‘…Empire Waist takes its name from a flattering cut, but it’s incisive in depicting the various traps and fissures that exist for girls in the modern school environment…a winning, yet thoughtful story of dressing for success….’

Let’s get body positive with writer and director Claire Ayoub’s dramedy Empire Waist, which deals with the age-old topic of dressmaking and haute couture/fashion but in a very modern way. It’s a Mean Girls-level story of schoolgirls overcoming bullying, but also finding friendship, looking out for one another, and learning to love yourself. It’s a PG-13 film, so the intention is to make something teens can watch with their families, or together. It’s bright, colourful, features emotional highs and lows, and some genuinely amazing-looking clothes; what’s not to like?

Lenore Miller (Mia Kaplan) is a plus-size teen who lacks confidence in herself socially; she sports an all-black ‘grief tracksuit’ as she walks the corridors of her school.
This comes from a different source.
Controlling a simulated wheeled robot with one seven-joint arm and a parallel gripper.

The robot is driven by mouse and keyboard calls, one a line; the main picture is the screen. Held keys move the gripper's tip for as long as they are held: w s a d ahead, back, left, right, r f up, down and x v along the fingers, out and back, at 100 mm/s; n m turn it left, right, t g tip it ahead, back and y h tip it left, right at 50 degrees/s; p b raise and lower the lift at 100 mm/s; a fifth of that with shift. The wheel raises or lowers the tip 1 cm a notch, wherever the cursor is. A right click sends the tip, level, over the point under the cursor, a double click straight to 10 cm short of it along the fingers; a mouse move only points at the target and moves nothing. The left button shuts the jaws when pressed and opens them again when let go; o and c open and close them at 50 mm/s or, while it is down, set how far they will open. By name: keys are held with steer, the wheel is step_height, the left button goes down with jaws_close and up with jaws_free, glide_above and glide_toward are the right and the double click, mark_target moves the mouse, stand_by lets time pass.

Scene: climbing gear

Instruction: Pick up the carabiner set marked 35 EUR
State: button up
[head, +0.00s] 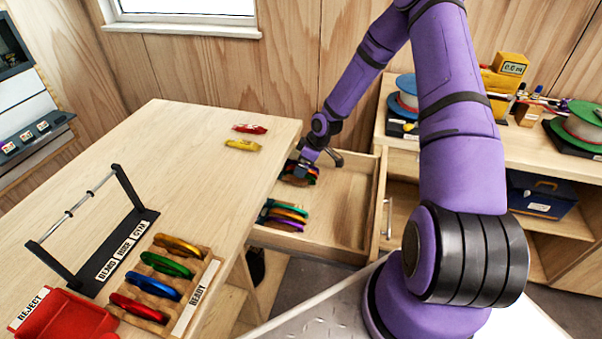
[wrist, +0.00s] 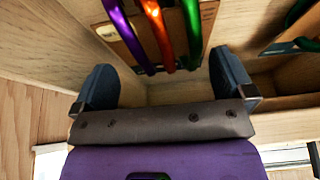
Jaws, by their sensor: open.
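Two carabiner sets lie in the open drawer (head: 340,215). The near set (head: 281,216) shows green, orange and purple carabiners; the far set (head: 300,174) is darker and partly hidden by my gripper (head: 312,160). In the wrist view, my gripper (wrist: 165,80) is open, its two dark fingers wide apart. A set with purple, orange and green carabiners (wrist: 160,35) on a brown card appears between and beyond the fingers, not gripped. Another set with a green carabiner (wrist: 297,42) shows at the right edge. A small tag (wrist: 107,32) is unreadable, so I cannot tell which set is marked 35 EUR.
The drawer walls stand close around my gripper. On the table are a red carabiner (head: 250,128), a yellow one (head: 242,145), a READY rack (head: 212,275) with several carabiners, a black rail stand (head: 125,245) and a red REJECT tray (head: 45,318). The right part of the drawer is clear.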

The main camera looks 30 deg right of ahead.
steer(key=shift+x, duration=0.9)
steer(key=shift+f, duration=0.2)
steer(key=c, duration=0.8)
Miller’s dad Mark (Rainn Wilson) has a bent towards creative design, but although his agency begins and ends with screen-printing funny slogans on T-Shirts in the basement of the family house, he’s trained his daughter to make dresses for her paper dolls, and the one thing that Lenore is supremely confident in is her ability to make to-die-for dresses. The far-more-outwardly-confident Kayla (Jemima Yevu) sees Lenore’s potential and gets her to design some knockout outfits for her that wow their classmates, but also attract the attention of bullies keen to knock the girls down a peg or two. With the help of a sympathetic teacher Ms Hall (Jolene Purdy), Lenore gets the chance to mount her own catwalk show, but Lenore’s protective mom (Missi Pyle) feats that her girl is running the risk of crushing disappointment.
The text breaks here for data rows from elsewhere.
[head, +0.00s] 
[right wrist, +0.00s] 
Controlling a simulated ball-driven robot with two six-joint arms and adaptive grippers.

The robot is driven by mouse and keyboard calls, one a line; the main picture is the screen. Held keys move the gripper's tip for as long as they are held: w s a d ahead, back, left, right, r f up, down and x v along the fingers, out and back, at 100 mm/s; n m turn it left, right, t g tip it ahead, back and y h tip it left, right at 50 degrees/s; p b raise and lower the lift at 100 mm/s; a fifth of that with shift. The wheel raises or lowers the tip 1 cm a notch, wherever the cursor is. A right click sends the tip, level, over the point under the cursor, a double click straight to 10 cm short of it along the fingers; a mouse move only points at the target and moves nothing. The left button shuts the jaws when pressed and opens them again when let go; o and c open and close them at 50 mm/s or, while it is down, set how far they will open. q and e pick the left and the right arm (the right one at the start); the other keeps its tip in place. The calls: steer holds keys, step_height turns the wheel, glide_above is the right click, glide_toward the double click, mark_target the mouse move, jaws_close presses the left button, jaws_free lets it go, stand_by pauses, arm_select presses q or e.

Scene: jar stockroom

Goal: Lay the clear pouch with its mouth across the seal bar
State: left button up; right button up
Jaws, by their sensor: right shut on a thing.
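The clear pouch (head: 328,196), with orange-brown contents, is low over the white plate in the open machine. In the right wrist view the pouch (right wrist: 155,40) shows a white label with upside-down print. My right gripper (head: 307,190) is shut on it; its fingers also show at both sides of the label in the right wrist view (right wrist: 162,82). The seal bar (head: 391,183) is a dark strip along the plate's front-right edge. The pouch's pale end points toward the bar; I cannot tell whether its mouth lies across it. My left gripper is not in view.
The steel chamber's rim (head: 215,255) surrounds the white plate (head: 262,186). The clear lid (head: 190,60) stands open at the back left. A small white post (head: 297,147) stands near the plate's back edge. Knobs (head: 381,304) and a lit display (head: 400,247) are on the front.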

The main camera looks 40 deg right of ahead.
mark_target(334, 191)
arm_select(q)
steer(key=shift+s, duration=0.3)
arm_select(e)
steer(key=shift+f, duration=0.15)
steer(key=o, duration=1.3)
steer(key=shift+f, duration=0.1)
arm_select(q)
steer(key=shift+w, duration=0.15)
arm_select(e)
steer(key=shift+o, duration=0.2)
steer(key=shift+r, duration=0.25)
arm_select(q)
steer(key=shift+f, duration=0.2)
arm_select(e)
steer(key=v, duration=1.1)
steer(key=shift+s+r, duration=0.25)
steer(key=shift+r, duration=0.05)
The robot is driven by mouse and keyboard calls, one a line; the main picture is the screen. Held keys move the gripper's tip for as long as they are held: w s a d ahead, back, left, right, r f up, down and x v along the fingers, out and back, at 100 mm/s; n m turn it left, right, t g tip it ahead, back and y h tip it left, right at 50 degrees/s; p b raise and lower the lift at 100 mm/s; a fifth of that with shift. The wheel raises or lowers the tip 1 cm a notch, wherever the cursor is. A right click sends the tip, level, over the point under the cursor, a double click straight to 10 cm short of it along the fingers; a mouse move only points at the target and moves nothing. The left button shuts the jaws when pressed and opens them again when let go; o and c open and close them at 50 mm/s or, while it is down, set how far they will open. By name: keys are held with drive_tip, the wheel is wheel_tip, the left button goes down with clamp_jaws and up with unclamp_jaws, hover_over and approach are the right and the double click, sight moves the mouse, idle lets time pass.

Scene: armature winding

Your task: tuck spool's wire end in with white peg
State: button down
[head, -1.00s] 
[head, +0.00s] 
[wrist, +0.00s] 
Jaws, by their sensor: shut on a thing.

Empire Waist has some hot-button topics to address about how teenagers view themselves, and there’s also a sub-plot about shared, intimate photographs that’s handled in a manner that’s PG-13 appropriate. But Empire Waist isn’t a polemic, and is more concerned with providing an upbeat platform for a personable cast to win us over; Kaplan and Yevu both shine, and Ayoub’s script shows how confidence shifts between the two girls, but ultimately becomes a shared attribute that blossoms through their support for each other. John Hughes remains the grandaddy of the teen movie genre, but there’s elements of his films which are way outdated in the social media era; Empire Waist takes its name from a flattering cut, but it’s incisive in depicting the various traps and fissures that exist for girls in the modern school environment.
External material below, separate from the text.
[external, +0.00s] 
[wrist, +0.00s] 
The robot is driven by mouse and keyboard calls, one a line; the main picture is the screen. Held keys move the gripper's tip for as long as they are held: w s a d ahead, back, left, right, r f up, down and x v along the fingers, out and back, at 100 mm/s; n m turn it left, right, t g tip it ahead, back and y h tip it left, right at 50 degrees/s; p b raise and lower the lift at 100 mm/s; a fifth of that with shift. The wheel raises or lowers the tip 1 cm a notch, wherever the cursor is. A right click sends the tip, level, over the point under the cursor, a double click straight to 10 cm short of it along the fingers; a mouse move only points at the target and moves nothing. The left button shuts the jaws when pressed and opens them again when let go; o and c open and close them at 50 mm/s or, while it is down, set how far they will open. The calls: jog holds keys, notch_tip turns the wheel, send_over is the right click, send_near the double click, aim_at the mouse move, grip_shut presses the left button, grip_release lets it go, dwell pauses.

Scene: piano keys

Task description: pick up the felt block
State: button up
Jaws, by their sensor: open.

Another big plus here is Missi Pyle, a great performer with nearly 200 credits to date, and finding unexpected depth here as Lenore’s mom; she’s got her own body-image anxieties, but manages to stop projecting her own fears onto her daughter, and that chimes in with the film’s wider themes about self acceptance. And as with the recent Weird Al movie, it’s also a big plus to see Rainn Wilson, still a legend from his role as Dwight Schrute in the superior US version of The Office. Schrute is one of the great comic characters of American television, a super-salesman from a farming background whose outwards arrogance hides surprising tenderness. There’s elements of that character here, and Wilson and Pyle’s presence should help draw interest to this relevant, pertinent film, one that dares to go into female coming-of-age dramas in a way that few do, and comes up with a winning, yet thoughtful story of dressing for success.